Transcribe each line exactly.

— begin —

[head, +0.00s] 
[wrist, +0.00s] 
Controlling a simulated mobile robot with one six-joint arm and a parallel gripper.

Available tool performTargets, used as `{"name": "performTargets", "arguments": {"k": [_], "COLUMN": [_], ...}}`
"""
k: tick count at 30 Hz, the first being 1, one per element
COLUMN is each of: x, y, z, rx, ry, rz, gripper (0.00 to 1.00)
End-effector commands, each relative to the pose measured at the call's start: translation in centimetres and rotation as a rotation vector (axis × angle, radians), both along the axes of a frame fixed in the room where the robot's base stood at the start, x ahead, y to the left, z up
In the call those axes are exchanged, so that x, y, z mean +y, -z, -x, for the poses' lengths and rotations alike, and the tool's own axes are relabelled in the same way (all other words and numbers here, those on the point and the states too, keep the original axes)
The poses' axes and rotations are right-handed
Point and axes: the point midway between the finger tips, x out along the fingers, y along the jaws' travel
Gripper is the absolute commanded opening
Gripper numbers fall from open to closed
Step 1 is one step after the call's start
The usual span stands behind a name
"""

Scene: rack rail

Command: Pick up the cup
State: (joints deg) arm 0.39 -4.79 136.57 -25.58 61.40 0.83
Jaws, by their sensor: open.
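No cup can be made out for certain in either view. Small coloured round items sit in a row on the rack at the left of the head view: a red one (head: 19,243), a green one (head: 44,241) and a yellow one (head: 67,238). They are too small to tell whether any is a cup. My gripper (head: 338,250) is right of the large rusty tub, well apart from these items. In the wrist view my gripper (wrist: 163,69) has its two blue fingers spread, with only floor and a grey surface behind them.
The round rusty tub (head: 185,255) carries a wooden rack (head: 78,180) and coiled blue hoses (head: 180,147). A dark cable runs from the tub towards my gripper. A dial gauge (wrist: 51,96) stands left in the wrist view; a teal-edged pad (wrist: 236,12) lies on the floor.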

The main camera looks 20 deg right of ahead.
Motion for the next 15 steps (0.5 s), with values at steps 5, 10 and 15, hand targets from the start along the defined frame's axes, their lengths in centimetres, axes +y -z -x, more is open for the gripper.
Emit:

— end —

▶ _EXERCISE SOLUTION_
[head, +0.00s] 
[wrist, +0.00s] 
Controlling a simulated mobile robot with one six-joint arm and a parallel gripper.

Available tool performTargets, used as `{"name": "performTargets", "arguments": {"k": [_], "COLUMN": [_], ...}}`
"""
k: tick count at 30 Hz, the first being 1, one per element
COLUMN is each of: x, y, z, rx, ry, rz, gripper (0.00 to 1.00)
End-effector commands, each relative to the pose measured at the call's start: translation in centimetres and rotation as a rotation vector (axis × angle, radians), both along the axes of a frame fixed in the room where the robot's base stood at the start, x ahead, y to the left, z up
In the call those axes are exchanged, so that x, y, z mean +y, -z, -x, for the poses' lengths and rotations alike, and the tool's own axes are relabelled in the same way (all other words and numbers here, those on the point and the states too, keep the original axes)
The poses' axes and rotations are right-handed
Point and axes: the point midway between the finger tips, x out along the fingers, y along the jaws' travel
Gripper is the absolute commanded opening
Gripper numbers fall from open to closed
Step 1 is one step after the call's start
The usual span stands behind a name
"""

Scene: rack rail

Command: Pick up the cup
State: (joints deg) arm 0.39 -4.79 136.57 -25.58 61.40 0.83
Jaws, by their sensor: open.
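No cup can be made out for certain in either view. Small coloured round items sit in a row on the rack at the left of the head view: a red one (head: 19,243), a green one (head: 44,241) and a yellow one (head: 67,238). They are too small to tell whether any is a cup. My gripper (head: 338,250) is right of the large rusty tub, well apart from these items. In the wrist view my gripper (wrist: 163,69) has its two blue fingers spread, with only floor and a grey surface behind them.
The round rusty tub (head: 185,255) carries a wooden rack (head: 78,180) and coiled blue hoses (head: 180,147). A dark cable runs from the tub towards my gripper. A dial gauge (wrist: 51,96) stands left in the wrist view; a teal-edged pad (wrist: 236,12) lies on the floor.

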The main camera looks 20 deg right of ahead.
Motion for the next 15 steps (0.5 s), with values at steps 5, 10 and 15, hand targets from the start along the defined frame's axes, their lengths in centimetres, axes +y -z -x, more is open for the gripper.
Emit:

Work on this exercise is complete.